Working through the examples provided in the biopython cookbook and other posts I have been able to cobble together the following code that will generate the descriptive statistics for the read lengths and give me the SampleID and read length for a single read, but I can't seem to get my head around how to best count the number of times each ID shows up in the file and format the output as above (with a tab separating the sample and tab fields). The code I have put together so far is:

from Bio import SeqIO
import statistics

records = list(SeqIO.parse("test_fasta.fasta", "fasta"))
print("Total reads: %i" % len(records))

sizes = [len(rec) for rec in SeqIO.parse("test_fasta.fasta", "fasta")]

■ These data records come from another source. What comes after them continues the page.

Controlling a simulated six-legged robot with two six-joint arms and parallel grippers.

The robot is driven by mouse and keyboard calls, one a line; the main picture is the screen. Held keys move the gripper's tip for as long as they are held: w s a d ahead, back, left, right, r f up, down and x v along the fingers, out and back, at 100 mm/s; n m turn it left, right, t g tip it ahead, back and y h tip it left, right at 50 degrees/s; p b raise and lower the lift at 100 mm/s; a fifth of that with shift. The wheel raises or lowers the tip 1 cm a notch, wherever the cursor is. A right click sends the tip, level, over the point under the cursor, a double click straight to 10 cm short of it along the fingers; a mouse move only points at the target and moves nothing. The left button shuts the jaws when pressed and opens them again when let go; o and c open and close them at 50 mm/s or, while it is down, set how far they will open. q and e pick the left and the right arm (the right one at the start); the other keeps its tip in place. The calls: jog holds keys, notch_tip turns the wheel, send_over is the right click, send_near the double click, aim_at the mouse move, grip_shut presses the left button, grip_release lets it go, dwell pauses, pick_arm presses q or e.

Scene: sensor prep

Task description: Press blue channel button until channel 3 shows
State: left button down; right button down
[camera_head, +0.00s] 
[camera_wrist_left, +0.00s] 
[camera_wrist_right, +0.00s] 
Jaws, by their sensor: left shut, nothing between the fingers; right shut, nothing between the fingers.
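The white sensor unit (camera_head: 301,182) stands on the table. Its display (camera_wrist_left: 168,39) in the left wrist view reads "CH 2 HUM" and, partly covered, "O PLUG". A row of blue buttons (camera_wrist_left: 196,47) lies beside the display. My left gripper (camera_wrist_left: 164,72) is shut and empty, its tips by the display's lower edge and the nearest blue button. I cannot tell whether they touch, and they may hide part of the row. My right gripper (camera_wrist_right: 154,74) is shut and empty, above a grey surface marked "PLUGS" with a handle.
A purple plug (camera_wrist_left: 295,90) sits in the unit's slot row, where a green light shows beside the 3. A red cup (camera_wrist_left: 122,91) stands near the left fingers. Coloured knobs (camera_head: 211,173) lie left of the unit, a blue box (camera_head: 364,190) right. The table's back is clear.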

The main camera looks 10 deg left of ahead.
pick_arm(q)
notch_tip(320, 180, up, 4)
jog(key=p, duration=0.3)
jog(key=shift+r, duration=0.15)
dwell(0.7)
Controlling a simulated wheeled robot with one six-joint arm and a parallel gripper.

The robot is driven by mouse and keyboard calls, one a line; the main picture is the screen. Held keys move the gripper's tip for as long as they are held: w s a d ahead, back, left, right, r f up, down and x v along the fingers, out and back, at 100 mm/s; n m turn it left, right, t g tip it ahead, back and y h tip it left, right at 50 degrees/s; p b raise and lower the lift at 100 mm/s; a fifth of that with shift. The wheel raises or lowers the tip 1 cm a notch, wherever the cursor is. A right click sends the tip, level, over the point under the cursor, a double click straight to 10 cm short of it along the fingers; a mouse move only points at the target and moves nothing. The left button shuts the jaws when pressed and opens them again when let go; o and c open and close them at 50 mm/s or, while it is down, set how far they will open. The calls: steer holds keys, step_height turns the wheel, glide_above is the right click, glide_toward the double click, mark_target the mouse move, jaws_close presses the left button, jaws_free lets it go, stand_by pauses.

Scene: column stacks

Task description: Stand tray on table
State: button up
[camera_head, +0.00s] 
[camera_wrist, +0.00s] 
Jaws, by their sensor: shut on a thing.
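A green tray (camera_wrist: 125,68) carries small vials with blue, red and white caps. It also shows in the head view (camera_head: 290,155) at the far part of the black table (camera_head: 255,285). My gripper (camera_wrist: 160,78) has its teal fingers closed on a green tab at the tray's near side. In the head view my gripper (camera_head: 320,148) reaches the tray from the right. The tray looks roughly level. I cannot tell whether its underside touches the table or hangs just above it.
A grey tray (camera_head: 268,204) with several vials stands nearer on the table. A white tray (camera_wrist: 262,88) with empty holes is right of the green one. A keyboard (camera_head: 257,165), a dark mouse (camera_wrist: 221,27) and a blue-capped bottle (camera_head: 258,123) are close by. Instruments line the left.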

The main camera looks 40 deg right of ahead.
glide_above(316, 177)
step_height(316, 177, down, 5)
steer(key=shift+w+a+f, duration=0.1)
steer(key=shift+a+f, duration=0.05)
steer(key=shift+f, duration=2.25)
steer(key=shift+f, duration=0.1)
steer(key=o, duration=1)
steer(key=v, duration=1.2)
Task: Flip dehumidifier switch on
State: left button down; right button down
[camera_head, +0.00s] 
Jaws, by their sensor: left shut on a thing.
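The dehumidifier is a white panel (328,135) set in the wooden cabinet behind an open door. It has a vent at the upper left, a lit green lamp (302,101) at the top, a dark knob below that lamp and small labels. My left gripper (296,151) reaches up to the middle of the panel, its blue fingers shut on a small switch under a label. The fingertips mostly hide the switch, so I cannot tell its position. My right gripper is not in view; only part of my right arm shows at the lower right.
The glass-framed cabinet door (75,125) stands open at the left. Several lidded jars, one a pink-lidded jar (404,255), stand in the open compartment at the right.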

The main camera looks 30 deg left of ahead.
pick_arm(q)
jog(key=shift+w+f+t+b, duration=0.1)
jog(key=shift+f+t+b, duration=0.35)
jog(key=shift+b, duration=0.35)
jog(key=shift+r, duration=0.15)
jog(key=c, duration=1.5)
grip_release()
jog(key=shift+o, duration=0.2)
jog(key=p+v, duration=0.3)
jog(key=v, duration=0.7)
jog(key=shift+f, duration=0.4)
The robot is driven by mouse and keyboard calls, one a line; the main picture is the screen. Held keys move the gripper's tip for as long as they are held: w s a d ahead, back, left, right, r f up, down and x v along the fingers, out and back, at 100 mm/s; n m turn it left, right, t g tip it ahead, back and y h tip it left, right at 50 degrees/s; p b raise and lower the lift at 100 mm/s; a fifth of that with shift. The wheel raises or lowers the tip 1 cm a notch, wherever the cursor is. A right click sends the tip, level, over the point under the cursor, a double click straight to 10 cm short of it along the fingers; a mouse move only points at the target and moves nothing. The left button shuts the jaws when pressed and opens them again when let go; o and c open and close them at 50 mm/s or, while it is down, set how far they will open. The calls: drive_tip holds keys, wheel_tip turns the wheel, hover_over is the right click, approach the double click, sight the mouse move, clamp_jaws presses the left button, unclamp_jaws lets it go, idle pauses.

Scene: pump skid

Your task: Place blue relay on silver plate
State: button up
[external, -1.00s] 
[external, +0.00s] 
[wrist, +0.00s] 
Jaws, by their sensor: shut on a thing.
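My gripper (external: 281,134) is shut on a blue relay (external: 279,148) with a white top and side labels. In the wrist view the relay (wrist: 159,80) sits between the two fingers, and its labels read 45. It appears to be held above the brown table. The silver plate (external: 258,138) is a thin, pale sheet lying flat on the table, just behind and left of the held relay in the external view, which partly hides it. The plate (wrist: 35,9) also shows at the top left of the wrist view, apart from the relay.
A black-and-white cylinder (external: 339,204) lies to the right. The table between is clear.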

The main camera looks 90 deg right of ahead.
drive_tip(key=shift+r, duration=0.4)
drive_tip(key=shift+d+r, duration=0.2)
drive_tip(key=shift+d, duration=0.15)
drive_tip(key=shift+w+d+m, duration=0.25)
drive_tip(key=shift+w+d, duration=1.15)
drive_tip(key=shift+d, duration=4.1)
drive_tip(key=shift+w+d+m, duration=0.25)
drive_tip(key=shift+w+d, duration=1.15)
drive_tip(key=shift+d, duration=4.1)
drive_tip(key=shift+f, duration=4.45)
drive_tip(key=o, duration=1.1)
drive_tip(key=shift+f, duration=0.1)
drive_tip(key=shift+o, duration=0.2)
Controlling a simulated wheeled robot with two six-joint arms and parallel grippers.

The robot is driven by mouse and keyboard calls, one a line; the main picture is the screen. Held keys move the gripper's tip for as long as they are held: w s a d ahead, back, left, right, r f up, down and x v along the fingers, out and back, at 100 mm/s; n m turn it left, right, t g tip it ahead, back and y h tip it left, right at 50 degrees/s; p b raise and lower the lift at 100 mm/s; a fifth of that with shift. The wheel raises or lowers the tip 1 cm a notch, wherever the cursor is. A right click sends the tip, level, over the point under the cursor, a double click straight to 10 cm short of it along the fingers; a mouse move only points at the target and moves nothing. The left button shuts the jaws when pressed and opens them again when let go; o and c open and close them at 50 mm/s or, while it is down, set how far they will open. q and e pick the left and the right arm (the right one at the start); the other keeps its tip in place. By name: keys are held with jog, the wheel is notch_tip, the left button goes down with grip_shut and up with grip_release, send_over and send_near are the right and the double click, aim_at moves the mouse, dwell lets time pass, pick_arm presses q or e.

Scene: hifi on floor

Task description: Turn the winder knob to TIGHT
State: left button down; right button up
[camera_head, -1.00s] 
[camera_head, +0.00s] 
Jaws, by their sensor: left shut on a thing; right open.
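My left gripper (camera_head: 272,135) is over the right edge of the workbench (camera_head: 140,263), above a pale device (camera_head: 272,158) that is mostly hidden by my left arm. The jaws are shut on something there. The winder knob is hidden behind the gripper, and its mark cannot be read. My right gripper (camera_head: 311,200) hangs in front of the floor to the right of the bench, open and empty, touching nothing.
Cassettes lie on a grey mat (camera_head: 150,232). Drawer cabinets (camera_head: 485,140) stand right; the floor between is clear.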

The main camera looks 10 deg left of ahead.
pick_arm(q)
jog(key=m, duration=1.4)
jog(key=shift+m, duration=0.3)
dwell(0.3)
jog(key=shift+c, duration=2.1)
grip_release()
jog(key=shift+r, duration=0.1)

print("Mean read length:", statistics.mean(sizes))
print("Median:", statistics.median(sizes))
print("Mode:", statistics.mode(sizes))
print("Max:", max(sizes))
print("Min:", min(sizes))
print()

generator = SeqIO.parse("test_fasta.fasta", "fasta")
print("Sample", "\t", "Read Length")
for seqrecord in generator:
    idkeep, rest = seqrecord.id.split(';',1)
    print(idkeep, "\t", len(seqrecord))

But this of course gives the read length and not the counts. Any thoughts on how to go about this would be much appreciated (as would any thoughts on blatant inefficiencies in what I have written thus far).


Solution

  • You could just have a dict id -> number of occurrences and update it while iterating through the records. Also, I think you could remove the:

    generator = SeqIO.parse("test_fasta.fasta","fasta")
    

    line, since you already have the records list. You can also change the line:

    sizes = [len(rec) for rec in SeqIO.parse("test_fasta.fasta", "fasta")]
    

    to:

    sizes = [len(rec) for rec in records]
    

    So you only parse the fasta file once.

    I would add to your code:

    occurrences_dict = {}
    for seqrecord in records:
        idkeep, rest = seqrecord.id.split(';',1)
        occurrences_dict[idkeep] = occurrences_dict.get(idkeep, 0) + 1
    

    Then you could print how many times each ID occurs:

    for k in occurrences_dict:
        print k, occurrences_dict[k]